ALLEN: As you talk to your Republican friends around town, at this moment, do they expect to take the Senate?
REED: No, I don’t think they do. I think they’re optimistic.
ALLEN: What could keep that from happening?
REED: Nominating a few goofball candidates in a couple of these Senate races that would cause them to fall apart.
In May, things were actually looking pretty good for the Chamber in a superficial way. . Chris Cillizza writing in the Washington Post (Winners and losers from the May 20 ‘Super Tuesday’ primaries) identifies the Chamber as a big winner:
Chamber of Commerce: The Chamber spent to help McConnell and Idaho Rep. Mike Simpson in their primary fights against tea party challengers, and threw its backing behind Kingston in Georgia. Three for three ain’t too bad. The Chamber’s willingness to wade into contested races to combat the tea party has been a major success so far this year — it was also behind Tillis to the tune of $1 million — and a major part of the reason that more establishment Republicans have been winning primaries.

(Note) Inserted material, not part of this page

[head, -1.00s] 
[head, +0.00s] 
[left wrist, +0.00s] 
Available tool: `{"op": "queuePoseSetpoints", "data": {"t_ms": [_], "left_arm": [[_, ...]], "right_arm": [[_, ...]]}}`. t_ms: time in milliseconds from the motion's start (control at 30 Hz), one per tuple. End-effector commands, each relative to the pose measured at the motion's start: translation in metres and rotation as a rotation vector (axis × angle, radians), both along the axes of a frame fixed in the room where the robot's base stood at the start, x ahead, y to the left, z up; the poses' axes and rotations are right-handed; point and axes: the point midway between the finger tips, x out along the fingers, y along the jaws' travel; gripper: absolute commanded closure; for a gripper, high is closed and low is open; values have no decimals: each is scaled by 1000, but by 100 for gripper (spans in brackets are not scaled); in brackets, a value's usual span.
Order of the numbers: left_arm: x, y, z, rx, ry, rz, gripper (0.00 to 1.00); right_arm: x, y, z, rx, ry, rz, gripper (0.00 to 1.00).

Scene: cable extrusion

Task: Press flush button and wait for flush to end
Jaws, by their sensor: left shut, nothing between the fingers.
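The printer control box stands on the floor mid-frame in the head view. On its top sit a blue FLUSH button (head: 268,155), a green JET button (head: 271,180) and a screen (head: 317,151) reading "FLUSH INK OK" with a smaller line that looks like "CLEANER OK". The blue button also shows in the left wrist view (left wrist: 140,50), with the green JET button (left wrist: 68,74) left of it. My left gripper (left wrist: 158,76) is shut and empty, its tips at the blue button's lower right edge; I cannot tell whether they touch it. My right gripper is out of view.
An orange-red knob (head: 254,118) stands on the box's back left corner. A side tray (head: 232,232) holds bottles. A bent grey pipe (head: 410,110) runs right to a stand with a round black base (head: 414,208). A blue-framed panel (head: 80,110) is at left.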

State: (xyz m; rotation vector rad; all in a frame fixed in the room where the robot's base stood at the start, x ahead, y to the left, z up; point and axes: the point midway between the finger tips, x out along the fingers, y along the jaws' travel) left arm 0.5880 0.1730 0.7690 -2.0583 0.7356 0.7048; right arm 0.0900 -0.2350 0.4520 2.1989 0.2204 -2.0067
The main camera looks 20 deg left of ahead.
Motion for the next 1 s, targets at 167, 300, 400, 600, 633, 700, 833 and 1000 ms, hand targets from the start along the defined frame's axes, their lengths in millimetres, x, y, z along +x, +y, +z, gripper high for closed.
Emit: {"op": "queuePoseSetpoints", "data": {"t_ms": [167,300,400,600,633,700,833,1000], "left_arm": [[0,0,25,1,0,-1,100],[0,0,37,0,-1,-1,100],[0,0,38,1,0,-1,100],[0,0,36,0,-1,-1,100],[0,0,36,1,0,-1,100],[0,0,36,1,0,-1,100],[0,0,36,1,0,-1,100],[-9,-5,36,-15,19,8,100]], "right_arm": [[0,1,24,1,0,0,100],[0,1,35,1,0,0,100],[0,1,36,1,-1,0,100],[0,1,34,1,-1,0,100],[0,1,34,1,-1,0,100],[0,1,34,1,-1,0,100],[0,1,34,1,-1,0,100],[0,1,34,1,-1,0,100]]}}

But all was not happy in paradise. The Chamber was pushing for the comprehensive immigration reform bill passed by the Senate, and not just a little
“If the Republicans don’t do it, they shouldn’t bother to run a candidate in 2016,” Donohue joked at an event on infrastructure investment in D.C. “Think about that. Think about who the voters are. I just did that to get everybody’s attention.”
Ironically, none of these candidates supported the bill. In fact, they have all said that secure borders must precede any talking of regularizing the status of illegal aliens:
The Chamber has spent millions supporting the slate of candidates in recent months: Thom Tillis in North Carolina handily won his senate primary a few weeks ago, as did Rep. Tom Cotton in Arkansas on Tuesday. Two House members, Reps. Mike Simpson of Idaho and Bill Shuster of Pennsylvania — both once thought to be seriously at risk to a primary challenge — also emerged victorious. Rep. Jack Kingston secured a second-place spot in Georgia’s senate primary, sending him to a July runoff. And, of course, Senate Minority Leader Mitch McConnell cruised to victory in Kentucky.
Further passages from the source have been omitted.